THE people of Ukraine voted for a comedian, and then saw him transmuted into a leader who has become viewed around the world as an icon of the dignity and courage of a beleaguered nation in a time of war. It was an unlikely transformation.
Volodymyr Zelensky was a popular entertainer. He was the voice of Paddington Bear. He won Ukraine’s homegrown version of Strictly. In a sitcom, Servant of the People, he played a schoolteacher who was filmed by a pupil in a classroom ranting against the corruption of the nation’s politicians — and was then propelled to the Presidency by a crowdfunding campaign.
Life imitated art, and Mr Zelensky found himself standing against Ukraine’s incumbent President, the billionaire oligarch Petro Poroshenko. His campaign, the entertainer announced, sought to restore trust in politics by bringing “decent people to power”, changing “the mood and timbre of the political Establishment”.
He never expected to be elected. In his campaign videos, he donned a red nose, saying: “They called me a clown. I am a clown, and I am very proud of it.” But his message was serious in its plain honesty. He won the 2019 election with almost three-quarters of the vote.

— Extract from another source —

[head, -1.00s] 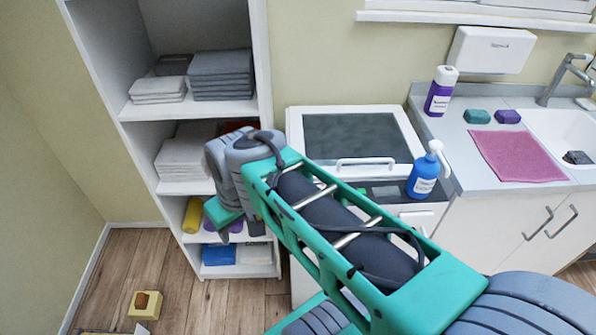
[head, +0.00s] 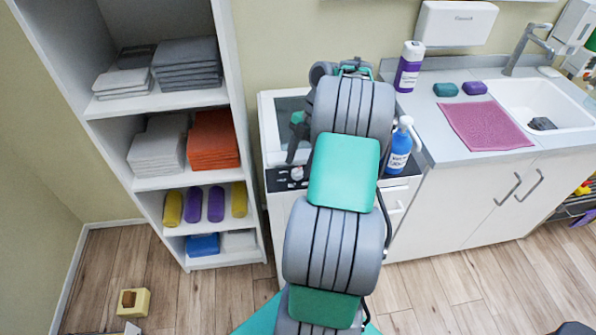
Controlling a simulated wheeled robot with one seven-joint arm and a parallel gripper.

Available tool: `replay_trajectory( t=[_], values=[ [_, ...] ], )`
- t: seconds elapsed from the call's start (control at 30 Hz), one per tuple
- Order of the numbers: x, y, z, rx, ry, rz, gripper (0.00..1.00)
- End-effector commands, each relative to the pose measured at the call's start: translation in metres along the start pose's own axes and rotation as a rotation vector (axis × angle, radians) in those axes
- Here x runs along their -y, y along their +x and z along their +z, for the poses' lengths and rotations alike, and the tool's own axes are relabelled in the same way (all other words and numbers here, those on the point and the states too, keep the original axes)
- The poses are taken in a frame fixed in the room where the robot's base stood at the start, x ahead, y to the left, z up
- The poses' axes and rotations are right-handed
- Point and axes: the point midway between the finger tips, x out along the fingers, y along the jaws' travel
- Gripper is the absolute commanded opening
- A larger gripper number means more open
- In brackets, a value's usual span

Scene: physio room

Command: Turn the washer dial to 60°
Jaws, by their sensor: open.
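The white washer (head: 269,148) stands between the shelf and the sink counter, with a dark glass panel on top. Its dark control strip (head: 277,183) runs along the upper front edge. A small pale round dial (head: 297,173) shows on the strip, just left of my arm. Its marks are too small to read. My arm covers the middle of the washer and most of the strip. My gripper (head: 294,150) is mostly hidden behind the arm. A dark finger shows over the washer's top front, just above the dial. I cannot tell if it touches.
A blue pump bottle (head: 399,150) stands close to my arm's right side. A purple bottle (head: 409,67) and a pink cloth (head: 485,125) are on the counter. The shelf (head: 160,183) with towels and rolls stands left. The floor at lower left is mostly clear.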

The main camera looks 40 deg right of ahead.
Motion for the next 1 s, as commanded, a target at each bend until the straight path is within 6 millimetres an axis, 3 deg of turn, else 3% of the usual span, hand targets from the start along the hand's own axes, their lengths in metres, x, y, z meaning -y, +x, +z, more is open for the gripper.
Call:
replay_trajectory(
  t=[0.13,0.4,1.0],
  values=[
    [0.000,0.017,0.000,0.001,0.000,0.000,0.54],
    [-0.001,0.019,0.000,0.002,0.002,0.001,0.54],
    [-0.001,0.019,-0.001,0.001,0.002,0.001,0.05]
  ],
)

The Russian-speaking Jewish comedian came to office with little more than an aspiration to break the power of Ukraine’s corrupt oligarchs, build bridges between the country’s Russian- and Ukrainian-speaking peoples, and make peace with the warring Moscow-backed separatists in Donbas.

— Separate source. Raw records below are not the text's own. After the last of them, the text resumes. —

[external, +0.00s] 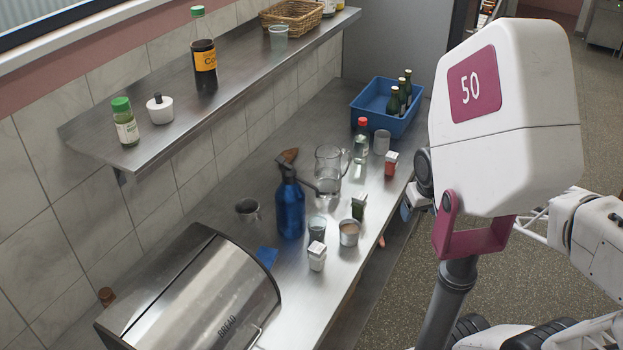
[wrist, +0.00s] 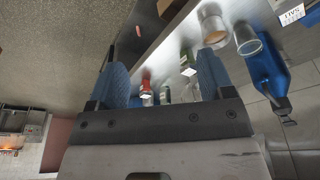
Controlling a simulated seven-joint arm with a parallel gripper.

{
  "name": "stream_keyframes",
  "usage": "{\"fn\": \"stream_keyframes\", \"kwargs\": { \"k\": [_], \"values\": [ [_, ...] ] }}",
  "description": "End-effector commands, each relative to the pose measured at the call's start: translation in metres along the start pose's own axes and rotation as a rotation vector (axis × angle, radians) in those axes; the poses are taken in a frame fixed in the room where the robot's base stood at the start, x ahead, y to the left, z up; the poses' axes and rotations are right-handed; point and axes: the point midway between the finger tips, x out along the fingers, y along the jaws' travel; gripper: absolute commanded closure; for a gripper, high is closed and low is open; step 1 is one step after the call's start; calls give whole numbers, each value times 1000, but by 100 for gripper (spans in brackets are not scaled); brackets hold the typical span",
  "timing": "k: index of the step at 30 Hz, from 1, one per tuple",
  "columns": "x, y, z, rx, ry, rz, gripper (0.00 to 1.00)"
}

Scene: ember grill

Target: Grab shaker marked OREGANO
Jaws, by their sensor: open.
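A small shaker with green contents and a white top (external: 358,206) stands near the counter's front edge; I cannot read its label. What looks like the same shaker shows in the wrist view (wrist: 189,84), just inside the right-hand finger in the picture. A red shaker (external: 391,163) stands farther back. A white shaker (external: 317,257) stands nearer; its lid reads SALT in the wrist view (wrist: 292,14). My gripper (wrist: 162,78) is open and empty, its blue fingers apart. In the external view its blue tip (external: 405,213) shows partly, beside the counter edge.
A blue crate (external: 369,117) holds dark bottles at the back. A bread box (external: 210,298) fills the near counter. A shelf (external: 245,75) hangs above.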

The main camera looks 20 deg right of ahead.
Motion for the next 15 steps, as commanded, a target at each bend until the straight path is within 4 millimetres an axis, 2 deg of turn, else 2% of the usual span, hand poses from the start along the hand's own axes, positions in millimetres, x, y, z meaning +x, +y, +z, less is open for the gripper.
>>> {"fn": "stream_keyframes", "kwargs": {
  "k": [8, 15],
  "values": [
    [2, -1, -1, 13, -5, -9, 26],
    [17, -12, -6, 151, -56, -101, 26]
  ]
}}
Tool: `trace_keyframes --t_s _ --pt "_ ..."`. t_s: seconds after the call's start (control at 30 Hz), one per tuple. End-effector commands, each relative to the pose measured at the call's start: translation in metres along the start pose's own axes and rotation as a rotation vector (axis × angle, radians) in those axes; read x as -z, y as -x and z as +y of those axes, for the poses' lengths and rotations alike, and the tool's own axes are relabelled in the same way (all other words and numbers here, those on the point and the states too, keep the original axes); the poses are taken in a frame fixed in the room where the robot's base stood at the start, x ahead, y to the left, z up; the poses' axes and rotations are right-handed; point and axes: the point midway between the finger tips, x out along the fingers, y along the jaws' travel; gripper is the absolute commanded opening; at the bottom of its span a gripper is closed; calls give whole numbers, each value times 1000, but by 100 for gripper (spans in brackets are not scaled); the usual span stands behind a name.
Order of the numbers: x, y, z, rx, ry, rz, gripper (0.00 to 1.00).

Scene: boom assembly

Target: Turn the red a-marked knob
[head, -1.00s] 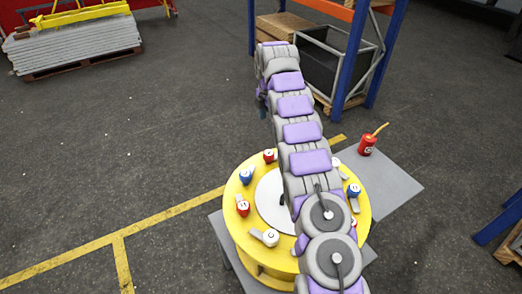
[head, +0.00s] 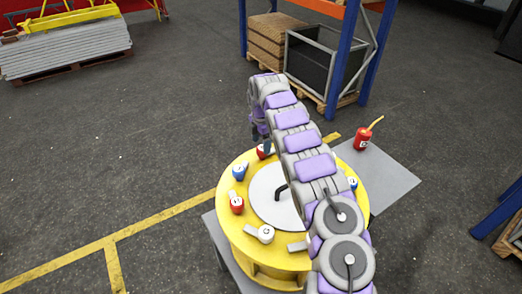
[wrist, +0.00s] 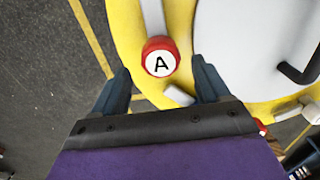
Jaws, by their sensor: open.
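The red knob marked A (wrist: 161,57) sits on the yellow round top in the wrist view, with a pale lever running from it toward the top of the picture. My gripper (wrist: 162,72) is open and empty, with one dark finger on each side of the knob in the picture. Whether the fingers are level with it or above it is hard to tell. In the head view my gripper (head: 261,140) hangs at the far left edge of the top, close by a red knob (head: 262,153) partly hidden by my arm; its letter is not readable there.
The yellow round top (head: 226,222) bears other knobs: a blue one (head: 239,172), a red one (head: 236,204) and a white one (head: 265,233). A white disc (head: 267,207) with a black handle fills its middle. A red can (head: 362,139) stands on a grey plate at right.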

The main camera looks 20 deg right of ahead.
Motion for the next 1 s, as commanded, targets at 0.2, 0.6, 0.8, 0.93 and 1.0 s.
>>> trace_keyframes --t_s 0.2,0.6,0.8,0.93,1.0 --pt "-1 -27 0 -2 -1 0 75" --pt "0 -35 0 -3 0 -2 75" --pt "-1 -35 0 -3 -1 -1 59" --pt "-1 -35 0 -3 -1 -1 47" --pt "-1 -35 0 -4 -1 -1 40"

But he had also expressed hopes that Ukrainians would now vote to join the EU and NATO. Then, in his victory speech, he declared: “To all the countries of the former Soviet Union: look at us, everything is possible.” Small wonder that Vladimir Putin made him Russia’s current Enemy No. 1.
In contrast to President Putin — with his hour-long, rambling, dark, blood-and-soil fantasies about medieval Rus and the Jewish Ukrainian politician’s being a drug-dealing Nazi — President Zelensky speaks in social-media soundbites that ring with authenticity.
To the people of Russia, he says: “The people of Ukraine want peace,” but adds that they should “stop those who lie to you, who lie to us, who lie to the whole world”. To Moscow’s soldiers, he warns: “When you attack, you will see our faces, not our backs.” To the Americans who offered to fly him out of Kyiv to safety, he retorts: “The fight is here; I need anti-tank ammo, not a ride.”
To his people, he proclaims: “Our weapon is truth, and our truth is that this is our land, our country, our children, and we will defend all of this.” He spoke in similar vein this week to the European Parliament, by remote video link, and was given an emotionally charged standing ovation.
As I write this, missiles have landed on civilian targets in Ukraine’s second largest city, Kharkiv. An armoured Russian column that is, breathtakingly, 40 miles long, is travelling towards Kyiv. Given President Putin’s record of battlefield brutality, the outlook remains grim.
Yet, as one Ukrainian journalist put it, “Zelensky is fighting like a lion, and the whole of Ukraine with him.” Whatever happens in the theatre of war, Volodymyr Zelensky has ensured that, in the court of history, Vladimir Putin has been defeated already.